Ramekon O'Arwisters

IMAGE: Bitten 3 | 2022 | ceramic shards, fiber, leather, zip ties, | 35 x 18 x 12 inches

UPCOMING EVENTS:
MoAD, EPA presents Ramekon O'Arwisters in Conversation with George McCalman, Wed, 3 May, 6:30 pm-8:00 pm

Ramekon O'Awristers: Freeform and Razor-Sharp, Curator: Selam Bekele, MoAD, April 5–June 11, 2023

Fight and Flight: Crafting a Bay Area Life, April 15–September 10, 2023

RECENT NEWS:
2021 Art Business Accelerator Grant Recipient

McLaughlin Awards Program, Visual Arts, Artist-In-Residence Program, Headlands Center for the Arts, 3 June–17 July, 2021

2021–22 Pollock-Krasner Foundation Grant Recipient

Q&A: “Held Firm—A Conversation with Ramekon O’Arwisters” by Maria Porges, July–August 2020, Sculpture Magazine

"Ramekon O'Arwisters' Ministry of Mending" by Maria Porges, May 20, 2020, Squarecylider.com, San Francisco

Brian Boucher’s Daily Dispatch, San Francisco, January 17, 2020, “We All Feel Broken”–Ramekon O’Arwisters’ Sculptures Stand for Our Vulnerable Beauty

SFMOMA announces 2019 finalists for prestigious SECA Award

Making larger sculpture using shards—discarded, thrown-out, dangerous, deadly, razor-sharp, jagged, abandoned, eternal, worthless, marginalized, hard, unsympathetic—represent my anxiety, anger, fear, bitterness, and hopelessness associated with the permanence of White-body supremacy.

Growing up in Jim Crow South during the Civil Rights Movement, I had a safe haven, quilting with my grandmother where I was embraced, important and special. These early memories prompted my nascent series of unique crocheted, ceramic sculptures, "Mending." Employing ordinary household or decorative pottery, broken and discarded, I combined traditional crafts into a dimensional woven tapestry, stripping both cloth and ceramic of their intended function.

In his series of sculptures "Cheesecake," the works have transformed from something broken, needing mending to fully determined and self-aware. Being Black and Queer, the full complexity of the moniker Cheesecake, used to objectify an attractive, sexualized man or woman is not lost to me. Instead I embrace it, subverting the demeaning implication in describing my sculpture.

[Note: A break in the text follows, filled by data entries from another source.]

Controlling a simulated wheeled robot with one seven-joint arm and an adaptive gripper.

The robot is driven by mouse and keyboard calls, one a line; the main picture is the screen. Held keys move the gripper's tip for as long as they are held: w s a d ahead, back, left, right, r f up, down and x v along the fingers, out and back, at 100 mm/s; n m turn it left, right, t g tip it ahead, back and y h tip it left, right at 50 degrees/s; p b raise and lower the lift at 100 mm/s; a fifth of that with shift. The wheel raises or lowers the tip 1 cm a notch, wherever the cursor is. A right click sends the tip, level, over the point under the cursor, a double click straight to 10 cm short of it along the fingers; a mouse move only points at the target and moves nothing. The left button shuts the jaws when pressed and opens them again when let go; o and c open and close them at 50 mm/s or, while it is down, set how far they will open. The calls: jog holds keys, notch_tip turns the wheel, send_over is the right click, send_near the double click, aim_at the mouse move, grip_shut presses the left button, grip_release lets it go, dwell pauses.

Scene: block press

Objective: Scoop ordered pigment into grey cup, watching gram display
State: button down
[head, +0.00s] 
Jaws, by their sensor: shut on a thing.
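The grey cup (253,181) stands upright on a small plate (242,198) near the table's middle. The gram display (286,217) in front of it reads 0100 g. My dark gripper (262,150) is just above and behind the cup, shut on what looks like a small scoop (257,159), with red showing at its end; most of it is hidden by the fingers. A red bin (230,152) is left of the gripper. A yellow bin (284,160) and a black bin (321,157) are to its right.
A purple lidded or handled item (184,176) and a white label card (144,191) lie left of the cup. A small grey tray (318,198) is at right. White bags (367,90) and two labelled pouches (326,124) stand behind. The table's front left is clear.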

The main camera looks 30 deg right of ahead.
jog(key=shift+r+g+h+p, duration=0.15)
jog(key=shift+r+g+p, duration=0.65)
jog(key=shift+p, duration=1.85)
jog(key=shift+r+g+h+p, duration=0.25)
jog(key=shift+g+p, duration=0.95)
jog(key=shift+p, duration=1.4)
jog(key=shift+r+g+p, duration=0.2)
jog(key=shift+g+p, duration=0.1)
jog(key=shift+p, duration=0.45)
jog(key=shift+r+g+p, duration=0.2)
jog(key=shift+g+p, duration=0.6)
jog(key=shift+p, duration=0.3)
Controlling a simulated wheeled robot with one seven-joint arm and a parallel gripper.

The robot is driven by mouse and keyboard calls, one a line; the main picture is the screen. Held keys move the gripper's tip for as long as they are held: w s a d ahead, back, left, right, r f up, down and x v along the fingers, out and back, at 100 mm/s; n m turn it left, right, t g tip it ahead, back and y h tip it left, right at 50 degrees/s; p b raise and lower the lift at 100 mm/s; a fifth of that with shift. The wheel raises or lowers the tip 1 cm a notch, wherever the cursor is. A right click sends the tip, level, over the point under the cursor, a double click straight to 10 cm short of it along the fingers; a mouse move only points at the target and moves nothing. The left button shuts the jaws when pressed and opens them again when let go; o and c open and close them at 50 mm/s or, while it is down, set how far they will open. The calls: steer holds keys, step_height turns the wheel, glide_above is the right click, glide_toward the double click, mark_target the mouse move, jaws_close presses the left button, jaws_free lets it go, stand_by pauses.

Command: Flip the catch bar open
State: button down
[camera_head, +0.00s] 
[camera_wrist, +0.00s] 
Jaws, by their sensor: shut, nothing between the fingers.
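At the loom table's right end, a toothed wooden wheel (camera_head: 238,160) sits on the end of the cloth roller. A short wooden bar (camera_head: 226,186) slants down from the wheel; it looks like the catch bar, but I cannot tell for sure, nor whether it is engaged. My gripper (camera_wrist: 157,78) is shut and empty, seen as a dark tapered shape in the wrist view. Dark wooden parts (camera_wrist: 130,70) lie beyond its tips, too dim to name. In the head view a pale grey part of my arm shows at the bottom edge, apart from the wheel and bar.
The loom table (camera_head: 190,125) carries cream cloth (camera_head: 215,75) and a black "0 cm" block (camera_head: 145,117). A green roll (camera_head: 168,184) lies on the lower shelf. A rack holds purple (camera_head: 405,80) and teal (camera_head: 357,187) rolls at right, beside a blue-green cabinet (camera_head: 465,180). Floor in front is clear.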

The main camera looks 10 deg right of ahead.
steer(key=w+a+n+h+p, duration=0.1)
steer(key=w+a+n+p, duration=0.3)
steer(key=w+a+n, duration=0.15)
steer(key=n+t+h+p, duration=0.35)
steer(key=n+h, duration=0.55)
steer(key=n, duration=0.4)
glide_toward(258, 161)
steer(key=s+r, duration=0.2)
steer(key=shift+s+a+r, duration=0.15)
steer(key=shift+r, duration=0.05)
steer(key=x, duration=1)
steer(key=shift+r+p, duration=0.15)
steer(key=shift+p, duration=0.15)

Combining lacy, embellished fabrics with ceramics contributed by students and faculty from California State University at Long Beach, my sculptural hybrids embody both danger and seduction.

I am the founder of Crochet Jam, a community-arts project infused with folk-art traditions that foster a creative culture in cooperative relationships. Born in Kernersville, North Carolina, I am earned a M.Div. from Duke University Divinity School in 1986. I was an artist-in-residence at the de Young Museum, the Djerassi Resident Artists Program, the Headlands Center for the Arts, and the Vermont Studio Center. Grants and Awards include Artadia: The Fund for Art and Dialogue, NY, the San Francisco Foundation and the San Francisco Arts Commission Cultural Equity Program. I received the 2014 Eureka Fellow, awarded by the Fleishhacker Foundation in San Francisco and a Pollack-Krasner Foundation Grant in 2021. My work has been featured in the LA Times, San Francisco Chronicle, 7×7 Magazine, Artnet, the San Francisco Examiner, and Brian Boucher’s Daily Dispatch.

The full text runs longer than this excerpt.